International Review of Management and Marketing (Aug 2016)
The Structural Linguistics Patterns of the Written Component of the Malaysian University English Test (MUET)
Abstract
The core of this paper is reflecting actual language use as the ‘performance’ of the language learners. The areas of investigation involves examining the structural linguistics patterns used by the language learners while preparing the essays, in terms of using the part-of-speech (POS) and the sentence level syntactical analysis of the most frequently used POS, which reflects the distributional patterns of the linguistic components used. The methodology applied is fundamental as it tends to investigate the linguistic components in the compiled genre-specific corpus. Computer-based syntactical studies are limited as it requires hard work and long hours in order to key-in the data and then there is the complex analytic method of describing the findings. This paper presents steps taken for corpus compilation and moves identification of the written Malaysian University English Test, in short MUET. It comprises a move analysis and a multidimensional analysis conducted using a compiled representative corpus of MUET essays.
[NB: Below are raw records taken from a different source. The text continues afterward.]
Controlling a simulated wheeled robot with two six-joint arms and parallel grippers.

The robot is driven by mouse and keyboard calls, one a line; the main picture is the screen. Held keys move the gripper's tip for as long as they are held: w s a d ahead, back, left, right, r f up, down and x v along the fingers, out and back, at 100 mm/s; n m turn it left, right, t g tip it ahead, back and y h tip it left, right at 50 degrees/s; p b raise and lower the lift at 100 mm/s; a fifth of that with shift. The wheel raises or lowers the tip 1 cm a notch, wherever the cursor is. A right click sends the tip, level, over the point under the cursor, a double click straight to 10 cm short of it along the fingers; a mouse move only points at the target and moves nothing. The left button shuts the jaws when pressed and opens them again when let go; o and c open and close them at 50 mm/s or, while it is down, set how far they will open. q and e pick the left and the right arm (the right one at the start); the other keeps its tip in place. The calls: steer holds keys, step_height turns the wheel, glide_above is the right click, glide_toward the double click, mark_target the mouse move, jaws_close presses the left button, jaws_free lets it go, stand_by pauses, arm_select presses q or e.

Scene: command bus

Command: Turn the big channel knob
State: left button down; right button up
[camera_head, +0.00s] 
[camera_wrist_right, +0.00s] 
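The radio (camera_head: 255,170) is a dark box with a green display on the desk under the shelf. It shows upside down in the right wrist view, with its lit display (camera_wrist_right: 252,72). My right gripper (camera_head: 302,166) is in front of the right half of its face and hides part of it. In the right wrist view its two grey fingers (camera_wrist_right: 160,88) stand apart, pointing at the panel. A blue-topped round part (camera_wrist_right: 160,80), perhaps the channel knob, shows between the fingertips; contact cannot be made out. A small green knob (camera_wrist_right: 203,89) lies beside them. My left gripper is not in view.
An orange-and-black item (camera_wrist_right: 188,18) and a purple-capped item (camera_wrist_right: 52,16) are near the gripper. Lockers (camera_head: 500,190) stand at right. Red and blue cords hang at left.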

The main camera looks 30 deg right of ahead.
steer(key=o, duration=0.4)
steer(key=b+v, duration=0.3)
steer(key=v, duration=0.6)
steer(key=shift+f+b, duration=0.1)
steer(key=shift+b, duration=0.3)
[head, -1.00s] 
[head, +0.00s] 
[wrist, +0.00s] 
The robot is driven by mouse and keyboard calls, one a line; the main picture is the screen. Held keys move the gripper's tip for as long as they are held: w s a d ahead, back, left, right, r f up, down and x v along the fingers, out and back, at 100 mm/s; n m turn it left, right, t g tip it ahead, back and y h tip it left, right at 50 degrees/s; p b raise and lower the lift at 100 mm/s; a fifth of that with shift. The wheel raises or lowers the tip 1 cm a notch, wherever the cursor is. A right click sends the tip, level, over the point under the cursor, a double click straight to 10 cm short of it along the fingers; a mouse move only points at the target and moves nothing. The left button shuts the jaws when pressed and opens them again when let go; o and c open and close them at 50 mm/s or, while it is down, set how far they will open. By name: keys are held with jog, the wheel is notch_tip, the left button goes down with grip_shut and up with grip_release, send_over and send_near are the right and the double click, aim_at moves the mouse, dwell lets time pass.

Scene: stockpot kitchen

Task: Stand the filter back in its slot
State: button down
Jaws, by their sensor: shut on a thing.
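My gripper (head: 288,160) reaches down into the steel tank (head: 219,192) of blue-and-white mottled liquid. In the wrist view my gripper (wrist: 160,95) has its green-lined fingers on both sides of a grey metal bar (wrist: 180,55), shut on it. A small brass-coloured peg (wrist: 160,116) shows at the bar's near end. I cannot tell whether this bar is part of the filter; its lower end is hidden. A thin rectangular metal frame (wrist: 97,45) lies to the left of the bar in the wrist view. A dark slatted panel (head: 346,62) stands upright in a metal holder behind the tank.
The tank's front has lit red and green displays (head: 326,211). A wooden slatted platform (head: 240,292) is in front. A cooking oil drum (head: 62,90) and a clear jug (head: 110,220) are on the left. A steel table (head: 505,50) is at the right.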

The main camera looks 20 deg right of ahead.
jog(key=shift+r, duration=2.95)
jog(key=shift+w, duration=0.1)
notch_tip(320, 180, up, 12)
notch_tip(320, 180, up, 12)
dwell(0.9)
As a descriptive and a corpus-based study, it explored the written essays produced by ESL learners in three matriculation colleges in Malaysia. Language and language use are commonly analyzed for competence and performance. Competence is best described as the internalized linguistic knowledge as acquired by the learners while the notion of ‘performance’ is best defined as the external evidence of language competence. This paper proposes structural linguistics investigations such as frequency analyses, sentence level syntactical analyses, distributional patterns of sentence level linguistic structural patterns and subject-verb agreement analyses reflecting the writers’ knowledge of applying their grammatical linguistics knowledge into their written output in various different contexts.